Saturday, April 28, 2007

CBAS Study Group: Six-Needle Coptic Binding

I have been traveling the last two months and, regrettably, have missed the last two study groups, the second session of Interlocking and Woven Book Structures, covering Slit/Slot & Other Paper Hinging Techniques, (see Piano Hinging for part one), and most recently, Potato Print Papers.*

No photograph can convey the simple beauty of the potato print papers that were produced during this last meeting. Even so, I thought I would include one here. As you can see in the photograph above, many of these papers were used in today's project.

Here's a photo of our eager-to-learn group. All that was required of us was that, prior to our meeting, we pick up our precut book boards, covers for the book we were going to make, and cover them, preferably with the decorative papers made the month before.

Our first task was marking and making holes in the book signatures. For this, we used a hole punching cradle, a device to position the signature for accurate hole making.

Here is a closeup of both sides of the cradle, top and bottom. This one is made with medium weight binder's board.

Cran is instructing the group on how to accurately mark their covers for punching so the resulting holes will line up properly with the holes in their signatures.

Jeanne is sewing her first signature to her back cover. Coptic stitch can be done with one needle but we used six needles, worked in pairs. Once we got started, it was pretty easy going. If you are interested in this stitch, check out Keith Smith's Non-Adhesive Binding, Volume III: Exposed Spine Sewings. We worked from one of the diagrams in his book.
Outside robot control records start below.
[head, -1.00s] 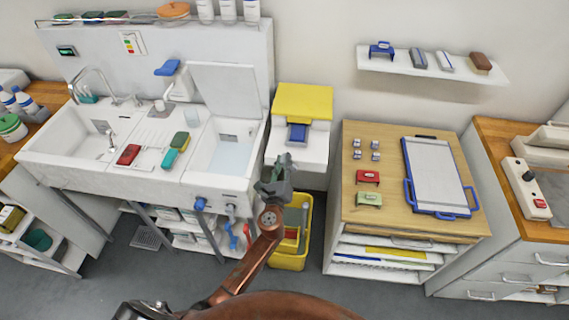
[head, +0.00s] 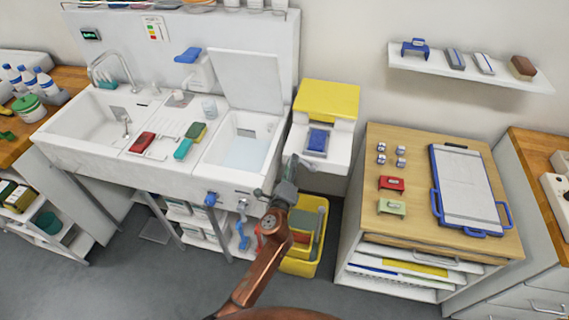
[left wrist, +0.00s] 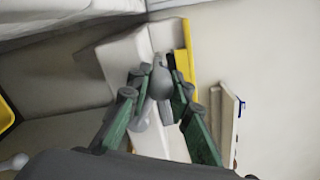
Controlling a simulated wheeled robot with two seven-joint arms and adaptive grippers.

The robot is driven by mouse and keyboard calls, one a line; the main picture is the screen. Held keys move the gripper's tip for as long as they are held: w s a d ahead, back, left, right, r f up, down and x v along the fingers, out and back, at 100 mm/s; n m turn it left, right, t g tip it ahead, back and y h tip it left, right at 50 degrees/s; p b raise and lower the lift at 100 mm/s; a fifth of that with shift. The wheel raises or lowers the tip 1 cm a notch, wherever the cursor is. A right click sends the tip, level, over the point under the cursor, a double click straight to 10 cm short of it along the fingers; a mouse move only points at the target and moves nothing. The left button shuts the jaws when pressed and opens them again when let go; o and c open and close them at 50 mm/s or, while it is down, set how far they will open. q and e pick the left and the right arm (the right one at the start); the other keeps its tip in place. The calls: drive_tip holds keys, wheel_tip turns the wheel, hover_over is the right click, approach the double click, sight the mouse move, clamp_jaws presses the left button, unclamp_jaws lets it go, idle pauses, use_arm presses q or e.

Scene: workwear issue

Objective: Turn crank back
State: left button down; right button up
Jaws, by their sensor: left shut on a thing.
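The crank has a grey handle (left wrist: 160,84) that shows between the green fingers in the left wrist view. It belongs to the white machine with a yellow lid (head: 328,99), which stands between the sink and the wooden-topped cabinet. A blue pad (head: 317,141) in a grey frame shows on the machine's front. My left gripper (head: 286,186) is at the machine's left front side, shut on the crank handle. In the left wrist view the gripper (left wrist: 157,79) hides part of the handle. The crank is hard to make out in the head view. My right gripper is out of view.
A yellow bin (head: 304,262) stands on the floor below the machine, close under my left arm. The sink unit (head: 180,178) is to the left, its lid raised. The wooden-topped cabinet (head: 408,222) is to the right. Open floor lies in front.

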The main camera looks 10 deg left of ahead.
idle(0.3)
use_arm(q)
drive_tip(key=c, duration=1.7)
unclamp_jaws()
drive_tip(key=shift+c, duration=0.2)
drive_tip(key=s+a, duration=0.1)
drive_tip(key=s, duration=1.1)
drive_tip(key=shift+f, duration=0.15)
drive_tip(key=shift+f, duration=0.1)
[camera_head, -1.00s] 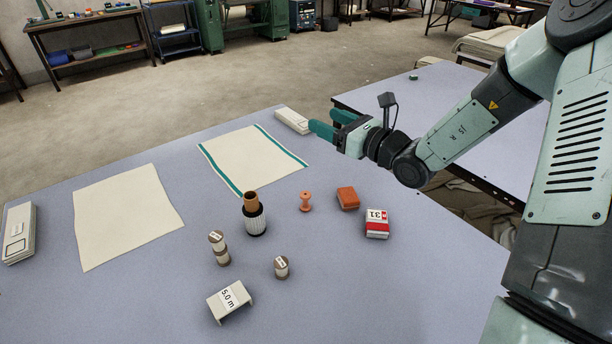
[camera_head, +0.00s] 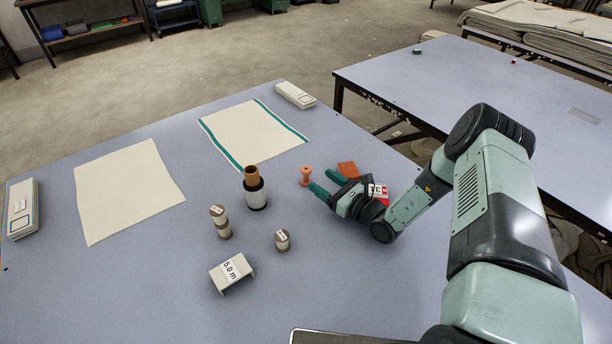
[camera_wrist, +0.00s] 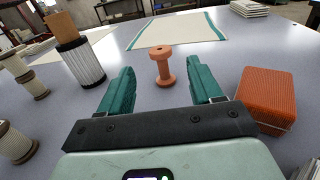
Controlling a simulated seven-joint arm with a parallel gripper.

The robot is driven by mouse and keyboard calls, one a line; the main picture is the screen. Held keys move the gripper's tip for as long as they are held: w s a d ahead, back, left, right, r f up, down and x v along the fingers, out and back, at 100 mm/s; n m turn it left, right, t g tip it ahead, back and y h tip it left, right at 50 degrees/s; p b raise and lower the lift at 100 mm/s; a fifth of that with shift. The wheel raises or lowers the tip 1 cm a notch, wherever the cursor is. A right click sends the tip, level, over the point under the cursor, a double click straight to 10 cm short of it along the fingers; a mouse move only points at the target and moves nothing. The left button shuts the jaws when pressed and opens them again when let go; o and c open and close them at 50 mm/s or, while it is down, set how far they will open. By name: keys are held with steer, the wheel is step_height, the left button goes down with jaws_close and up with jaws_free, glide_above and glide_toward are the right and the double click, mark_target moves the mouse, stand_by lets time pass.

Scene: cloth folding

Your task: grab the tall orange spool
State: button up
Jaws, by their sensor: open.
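The orange spool (camera_head: 305,176) stands upright on the table in the head view, near the front corner of the green-striped cloth. In the wrist view the spool (camera_wrist: 163,66) stands just beyond my gripper, centred in the gap between the two fingers. My gripper (camera_head: 318,182) is low over the table with green fingers pointing left toward the spool. In the wrist view my gripper (camera_wrist: 163,85) is open, with nothing between its fingers.
An orange block (camera_head: 348,170) lies right of my gripper, close to its right finger in the wrist view. A red-white box (camera_head: 379,192) is partly hidden by my gripper. A ribbed holder with a brown cone (camera_head: 254,190) and several thread spools (camera_head: 220,222) stand left.

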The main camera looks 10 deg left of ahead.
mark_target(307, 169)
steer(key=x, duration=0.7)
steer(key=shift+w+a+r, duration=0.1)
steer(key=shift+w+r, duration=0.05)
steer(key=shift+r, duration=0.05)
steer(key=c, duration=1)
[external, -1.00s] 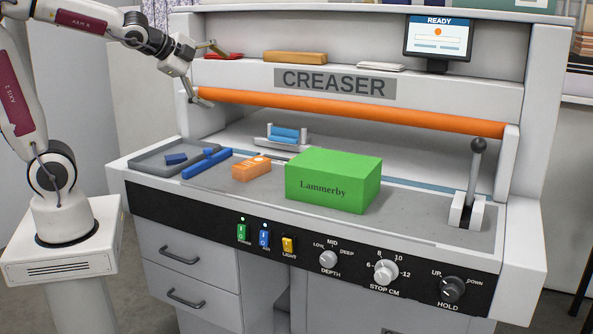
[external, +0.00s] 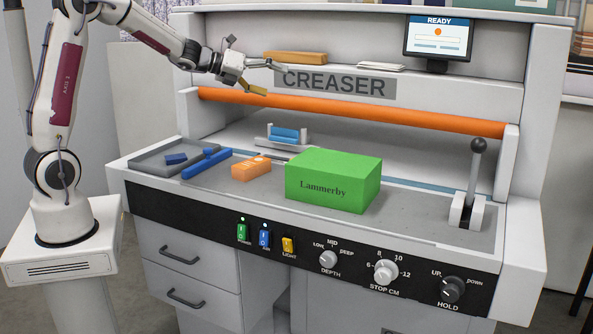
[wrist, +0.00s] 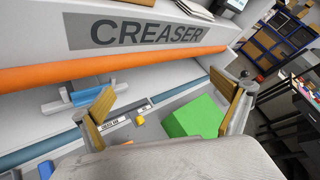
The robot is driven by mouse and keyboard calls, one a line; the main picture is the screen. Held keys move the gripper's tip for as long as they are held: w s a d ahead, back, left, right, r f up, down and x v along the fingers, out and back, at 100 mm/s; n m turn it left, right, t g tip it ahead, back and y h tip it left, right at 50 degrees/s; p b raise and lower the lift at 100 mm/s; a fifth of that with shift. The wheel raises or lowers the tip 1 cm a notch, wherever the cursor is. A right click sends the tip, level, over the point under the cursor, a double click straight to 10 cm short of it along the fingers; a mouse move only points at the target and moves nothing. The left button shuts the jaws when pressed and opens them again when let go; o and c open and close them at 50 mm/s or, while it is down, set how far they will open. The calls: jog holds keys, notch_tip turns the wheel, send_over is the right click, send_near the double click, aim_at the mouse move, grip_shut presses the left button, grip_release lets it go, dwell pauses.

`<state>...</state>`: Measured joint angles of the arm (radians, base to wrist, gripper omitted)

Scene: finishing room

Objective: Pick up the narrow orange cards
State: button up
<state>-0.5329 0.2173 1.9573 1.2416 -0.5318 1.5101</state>
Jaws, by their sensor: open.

I didn't have any stamped paper so I used a paste paper I made in a workshop last year. The term refers to a method of decorating the surface of paper with acrylic or tempera paint mixed in a paste medium. I'll be writing more about this in a future post.

A closeup of the stitched binding. What is nice about the coptic stitch technique is that, once you catch on to the stitching, it is fast, it uses no adhesive (except for what is needed to attach decorative paper to the cover boards), and the book opens flat (nice for sketching and/or journaling).

*Red potatoes were said to be the best.